Tuesday, May 3, 2011

CATESOL Roundup, Part 4

Using Pictures for Language Routines

Julaine Rosner of Mission College demonstrates how she uses pictures as part of her classroom routines such as games, dialogs, and mixers, all designed for beginning and low-intermediate students to build vocabulary and fluency or practice grammar. Pictures are fun, and with fun in learning, the students come back, according to Julaine. Pictures also bring the outside world into the classroom since we can't take field trips. Pictures assist learners to search their mind for a structure, remember it, and use it.

Sources of pictures include:
  • the famed Oxford Picture Dictionary and its "Classroom Presentation" tool
  • books that have photocopy reproducible ancillary materials including art (Julaine mentions that black and white line drawings are the best if you want your photocopies to be very clear.)
  • Top Notch Fundamentals (2006 edition)
  • your own or your students' social photos
Games with pictures include concentration games which require a minimum of 4 words and 4 corresponding pictures. Julaine pre-teaches the vocabulary for the pictures. She also teaches the dialogue that she wants her students to use while playing the game. She uses a cleverly designed PowerPoint slide to demonstrate to her students how to play the concentration game in pairs.
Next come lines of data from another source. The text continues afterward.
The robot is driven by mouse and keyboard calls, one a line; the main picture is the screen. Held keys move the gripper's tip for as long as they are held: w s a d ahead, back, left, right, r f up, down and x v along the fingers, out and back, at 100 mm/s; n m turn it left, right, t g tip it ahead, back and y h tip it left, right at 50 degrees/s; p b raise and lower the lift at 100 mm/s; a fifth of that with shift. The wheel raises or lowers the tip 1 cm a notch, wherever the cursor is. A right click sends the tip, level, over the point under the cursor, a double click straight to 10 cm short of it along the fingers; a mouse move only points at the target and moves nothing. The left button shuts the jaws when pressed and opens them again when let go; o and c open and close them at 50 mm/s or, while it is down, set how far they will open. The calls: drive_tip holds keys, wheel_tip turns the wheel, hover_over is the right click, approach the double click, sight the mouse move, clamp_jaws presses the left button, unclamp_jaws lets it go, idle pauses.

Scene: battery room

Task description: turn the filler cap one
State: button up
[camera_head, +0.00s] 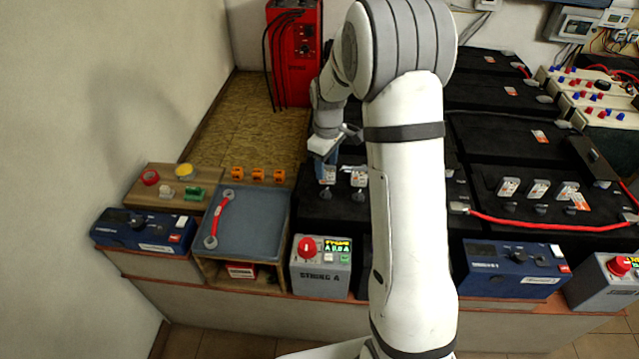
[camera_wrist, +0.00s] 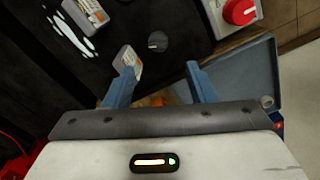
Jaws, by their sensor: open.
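My gripper (camera_head: 326,168) is over the left end of a black battery. In the wrist view its two blue fingers (camera_wrist: 160,70) are apart with nothing between their tips. A round dark grey filler cap (camera_wrist: 157,41) with a slot mark sits on the battery top, just beyond the fingertips and clear of them. A grey tag with print (camera_wrist: 127,58) stands beside it, close to the left fingertip. In the head view the small caps (camera_head: 327,194) show in front of the tags, partly dark on dark. I cannot read which tag is number one.
A blue-grey tray (camera_head: 262,220) with a red-handled tool (camera_head: 217,220) lies left of the battery. A grey box with a red knob (camera_head: 320,280) stands in front. A red charger (camera_head: 294,60) stands behind. More black batteries (camera_head: 500,140) with red cables fill the right.

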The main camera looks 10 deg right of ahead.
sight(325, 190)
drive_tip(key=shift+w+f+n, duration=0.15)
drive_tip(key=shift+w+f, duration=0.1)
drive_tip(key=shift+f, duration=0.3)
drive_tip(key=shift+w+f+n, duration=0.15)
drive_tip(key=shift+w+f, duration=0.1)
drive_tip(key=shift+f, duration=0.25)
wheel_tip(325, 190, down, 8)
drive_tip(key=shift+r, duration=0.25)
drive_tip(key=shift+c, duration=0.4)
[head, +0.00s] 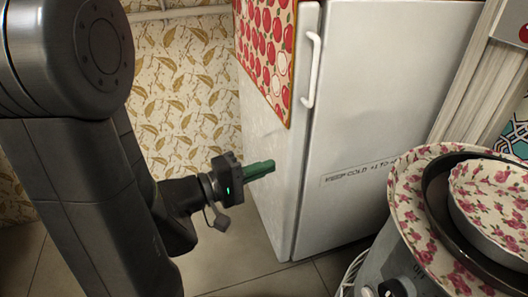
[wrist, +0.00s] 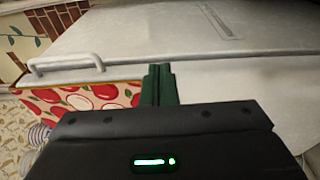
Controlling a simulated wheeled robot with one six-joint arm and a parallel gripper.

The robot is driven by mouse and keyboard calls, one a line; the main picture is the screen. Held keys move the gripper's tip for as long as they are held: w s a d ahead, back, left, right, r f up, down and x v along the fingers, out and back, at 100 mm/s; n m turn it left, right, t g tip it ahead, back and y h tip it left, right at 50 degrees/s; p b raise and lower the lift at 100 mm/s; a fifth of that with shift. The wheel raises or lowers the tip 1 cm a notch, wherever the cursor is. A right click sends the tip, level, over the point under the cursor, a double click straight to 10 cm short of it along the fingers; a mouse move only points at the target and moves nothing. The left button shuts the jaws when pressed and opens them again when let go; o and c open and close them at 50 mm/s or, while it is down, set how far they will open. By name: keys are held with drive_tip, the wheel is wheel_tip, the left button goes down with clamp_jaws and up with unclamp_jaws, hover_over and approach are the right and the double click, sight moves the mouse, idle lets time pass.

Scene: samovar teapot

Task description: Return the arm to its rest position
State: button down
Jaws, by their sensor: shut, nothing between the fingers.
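My gripper (head: 262,169) has green fingers and is at the centre of the head view, in front of the white fridge's left side as seen there. Its two fingers lie together with nothing between them. In the wrist view the shut green fingers (wrist: 158,84) point toward the white fridge (wrist: 215,50). I cannot tell how far the fingertips are from the fridge. My arm fills the left of the head view, bent downward to the gripper.
The white fridge (head: 375,120) has a handle (head: 312,70) and an apple-patterned cloth (head: 265,45). At the lower right, floral dishes (head: 495,205) and a dark pan (head: 437,198) are stacked on a grey appliance (head: 398,270). Tiled floor (head: 240,260) is clear below the gripper.

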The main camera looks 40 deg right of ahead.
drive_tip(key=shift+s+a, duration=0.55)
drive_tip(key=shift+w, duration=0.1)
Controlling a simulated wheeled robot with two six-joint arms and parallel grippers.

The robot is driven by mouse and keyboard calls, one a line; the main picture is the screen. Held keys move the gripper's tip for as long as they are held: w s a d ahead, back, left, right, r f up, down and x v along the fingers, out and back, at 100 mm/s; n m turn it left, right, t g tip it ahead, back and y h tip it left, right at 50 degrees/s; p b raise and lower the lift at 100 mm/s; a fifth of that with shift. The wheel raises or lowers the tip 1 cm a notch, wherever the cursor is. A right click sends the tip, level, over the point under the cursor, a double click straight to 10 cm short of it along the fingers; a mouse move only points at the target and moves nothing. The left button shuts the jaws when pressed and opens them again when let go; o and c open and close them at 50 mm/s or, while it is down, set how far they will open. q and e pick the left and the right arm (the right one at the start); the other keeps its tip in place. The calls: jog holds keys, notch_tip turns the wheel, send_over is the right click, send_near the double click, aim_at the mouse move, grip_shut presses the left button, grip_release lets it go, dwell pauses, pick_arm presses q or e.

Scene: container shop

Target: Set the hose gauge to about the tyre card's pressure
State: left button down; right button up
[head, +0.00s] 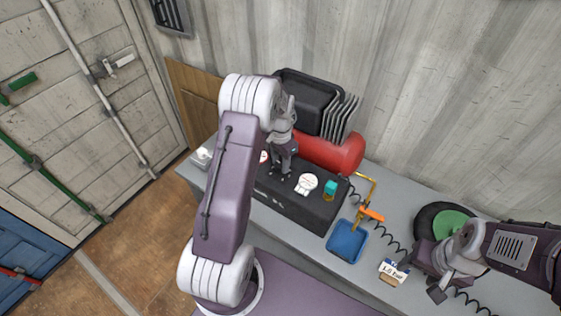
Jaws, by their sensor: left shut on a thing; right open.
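A compressor has a black control box (313,213) with a white round gauge (307,183) on its top; I cannot read the needle. A second white gauge (264,157) is partly hidden by my left arm. My left gripper (281,171) points down onto the box top between the gauges, shut on a small part that it hides, perhaps a knob. The tyre card (392,271) stands on the bench and ends in "bar"; its figure is too small to be sure of. My right gripper (438,291) is open and empty, right of the card. A black tyre (426,218) with a green hub lies behind it.
A blue tray (347,241), an orange-handled brass piece (371,213) and a coiled black hose (385,240) lie on the grey bench (310,243). The bench's front strip is mostly clear.

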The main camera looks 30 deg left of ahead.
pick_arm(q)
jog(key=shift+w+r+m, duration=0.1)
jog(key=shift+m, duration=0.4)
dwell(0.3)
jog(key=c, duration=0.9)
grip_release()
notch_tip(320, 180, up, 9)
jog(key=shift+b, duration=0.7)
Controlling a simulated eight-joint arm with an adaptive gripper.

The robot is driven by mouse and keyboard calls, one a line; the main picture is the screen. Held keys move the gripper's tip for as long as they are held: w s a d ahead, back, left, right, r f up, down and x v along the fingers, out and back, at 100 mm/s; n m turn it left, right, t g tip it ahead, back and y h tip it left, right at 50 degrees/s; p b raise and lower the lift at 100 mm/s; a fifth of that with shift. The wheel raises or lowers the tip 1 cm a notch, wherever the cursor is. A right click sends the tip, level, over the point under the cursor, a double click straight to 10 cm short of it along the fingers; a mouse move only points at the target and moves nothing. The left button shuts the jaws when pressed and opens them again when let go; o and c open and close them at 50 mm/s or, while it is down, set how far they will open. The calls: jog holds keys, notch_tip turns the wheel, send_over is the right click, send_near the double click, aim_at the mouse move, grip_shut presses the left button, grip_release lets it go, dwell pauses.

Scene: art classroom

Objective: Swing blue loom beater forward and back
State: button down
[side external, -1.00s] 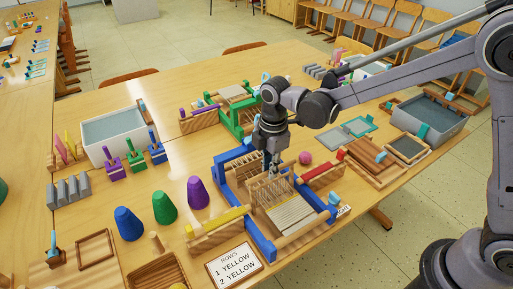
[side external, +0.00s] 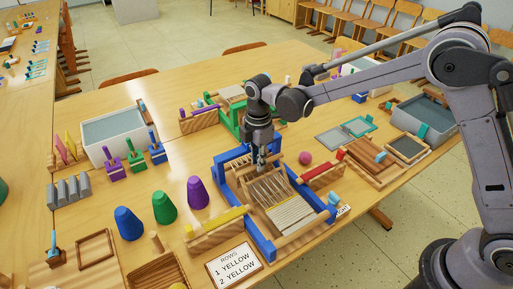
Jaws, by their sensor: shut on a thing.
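The blue loom (side external: 263,245) stands near the middle front of the table, with pale warp threads and woven cloth at its near end. Its wooden beater (side external: 268,190), a comb-like frame with slats, leans inside the blue frame. My gripper (side external: 260,168) points down over the far part of the loom, shut on the top of the beater. The fingertips are small and partly merge with the beater in this view.
A card reading yellow rows (side external: 234,265) lies in front of the loom. Blue (side external: 128,224), green (side external: 164,208) and purple (side external: 198,193) cones stand left. A yellow shuttle block (side external: 217,230) and red shuttle block (side external: 322,175) flank the loom. A green loom (side external: 228,121) stands behind.

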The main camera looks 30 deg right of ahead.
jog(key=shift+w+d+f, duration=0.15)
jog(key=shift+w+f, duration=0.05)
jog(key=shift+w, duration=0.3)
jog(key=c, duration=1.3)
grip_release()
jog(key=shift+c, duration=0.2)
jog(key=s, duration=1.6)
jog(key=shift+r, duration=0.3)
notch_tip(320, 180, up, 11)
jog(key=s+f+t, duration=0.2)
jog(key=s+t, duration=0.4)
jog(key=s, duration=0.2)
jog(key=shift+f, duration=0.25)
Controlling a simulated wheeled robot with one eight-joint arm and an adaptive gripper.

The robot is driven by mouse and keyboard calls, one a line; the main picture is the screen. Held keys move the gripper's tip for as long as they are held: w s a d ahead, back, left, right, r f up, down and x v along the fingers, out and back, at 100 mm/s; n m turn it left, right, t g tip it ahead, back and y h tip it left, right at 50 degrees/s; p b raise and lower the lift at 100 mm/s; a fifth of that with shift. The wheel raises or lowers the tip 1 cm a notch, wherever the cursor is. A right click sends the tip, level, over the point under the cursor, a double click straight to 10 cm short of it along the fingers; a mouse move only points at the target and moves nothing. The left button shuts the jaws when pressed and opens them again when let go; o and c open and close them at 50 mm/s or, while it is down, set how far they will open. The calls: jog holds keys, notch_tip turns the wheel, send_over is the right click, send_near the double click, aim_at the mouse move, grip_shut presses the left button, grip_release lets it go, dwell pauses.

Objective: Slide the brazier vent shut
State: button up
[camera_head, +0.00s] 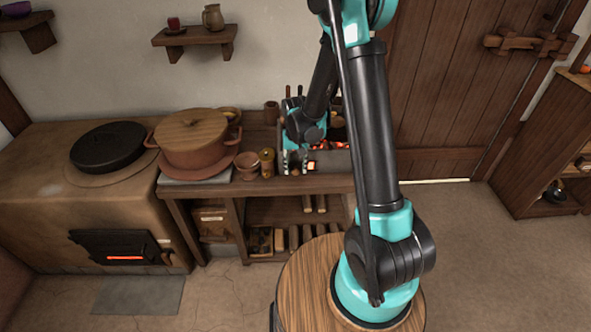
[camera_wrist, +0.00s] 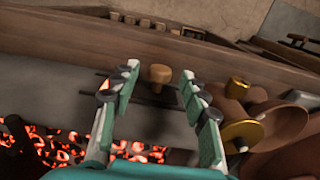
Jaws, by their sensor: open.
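The brazier (camera_head: 338,157) is a grey metal box of glowing coals on the wooden bench, partly hidden behind my arm. Its grey wall (camera_wrist: 45,85) and red coals (camera_wrist: 60,150) fill the left and lower wrist view. A small wooden knob (camera_wrist: 160,73), apparently the vent's handle, stands on thin dark rails at this wall. An orange glow (camera_head: 312,165) shows on the brazier's front, just right of my gripper (camera_head: 295,166). In the wrist view my gripper (camera_wrist: 159,82) is open, its fingers on either side of the knob, with gaps visible on both sides.
A brass-coloured spool-like jar (camera_wrist: 240,132) and brown bowls (camera_wrist: 280,122) stand close beside the right finger. In the head view, the jar (camera_head: 267,162), a bowl (camera_head: 247,165) and a large lidded pot (camera_head: 193,140) are left of my gripper. The floor in front is clear.

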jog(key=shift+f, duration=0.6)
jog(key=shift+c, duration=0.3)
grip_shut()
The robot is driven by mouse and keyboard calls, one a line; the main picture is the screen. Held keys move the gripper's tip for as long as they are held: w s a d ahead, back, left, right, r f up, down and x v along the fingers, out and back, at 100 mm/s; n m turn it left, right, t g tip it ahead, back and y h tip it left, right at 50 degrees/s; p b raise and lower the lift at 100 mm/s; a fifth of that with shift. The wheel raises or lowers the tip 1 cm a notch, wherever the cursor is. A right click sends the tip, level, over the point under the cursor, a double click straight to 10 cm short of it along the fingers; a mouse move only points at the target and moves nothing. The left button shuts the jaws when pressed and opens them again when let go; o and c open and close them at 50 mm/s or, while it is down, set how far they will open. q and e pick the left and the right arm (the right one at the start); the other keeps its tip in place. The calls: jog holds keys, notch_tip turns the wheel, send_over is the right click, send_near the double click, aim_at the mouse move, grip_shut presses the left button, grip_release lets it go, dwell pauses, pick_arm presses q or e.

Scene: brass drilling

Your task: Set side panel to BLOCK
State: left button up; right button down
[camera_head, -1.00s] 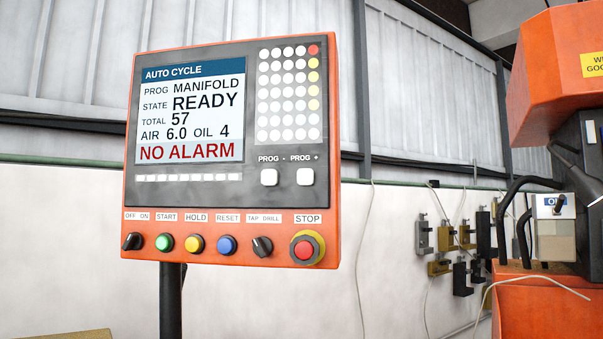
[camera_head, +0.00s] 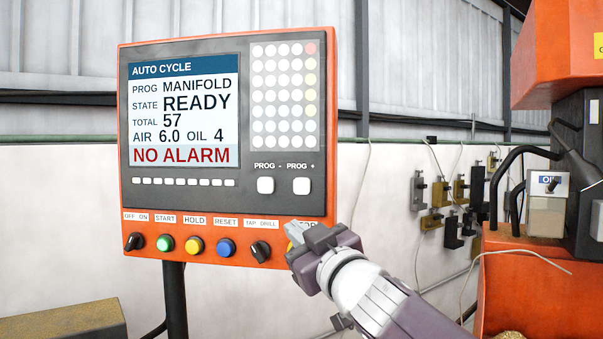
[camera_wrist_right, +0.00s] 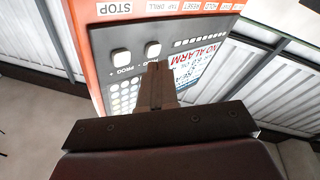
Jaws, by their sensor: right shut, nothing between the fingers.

Another game with pictures is Go Fish with 16 pairs of 32 cards, half picture cards and half corresponding word cards. After learning the intended dialogue and the directions to play Go Fish, students play in groups of 3.

Still another game with pictures is Bingo. You just need to have enough of the same pictures to ideally make eight versions of the cards so that students will not all have identical Bingo cards. Julaine lets her students be the caller. She typically plays this game at the end of the week's class.

Dialogs practice with pictures can be done in pairs, especially for kinship terms, occupations, clothing, personality, physical descriptions, age, etc. With one of the social pictures students bring in, you can model a conversation like this:

A: Tell me about...
B: Well, he/she is a...
As a follow-up to the dialogue practice, students can write about a picture. A final step in this fluency practice activity can be a gallery walk with all the photos on display.

Another use of dialogue practice with pictures is to present and practice prepositions of location. Ideal pictures are those with furniture items in them. Students can draw pictures. They can be engaged in an information-gap activity that uses two pictures that are identical except for five or six details. Students discuss (without peeking at their partner's paper) to find the items missing from their picture. They draw the items. At the end, the original picture and the drawn picture should look the same.

Mixers with pictures are good for practicing making requests. First, you make decks, which are pairs of duplicate cards, in order for students to look for the same card. Then, you model a dialog such as this one:
A: Can you please...?
B: Yes, I'd be happy to.
or B: No, I'm studying right now. (Tell them "I'm busy" is not an acceptable excuse.)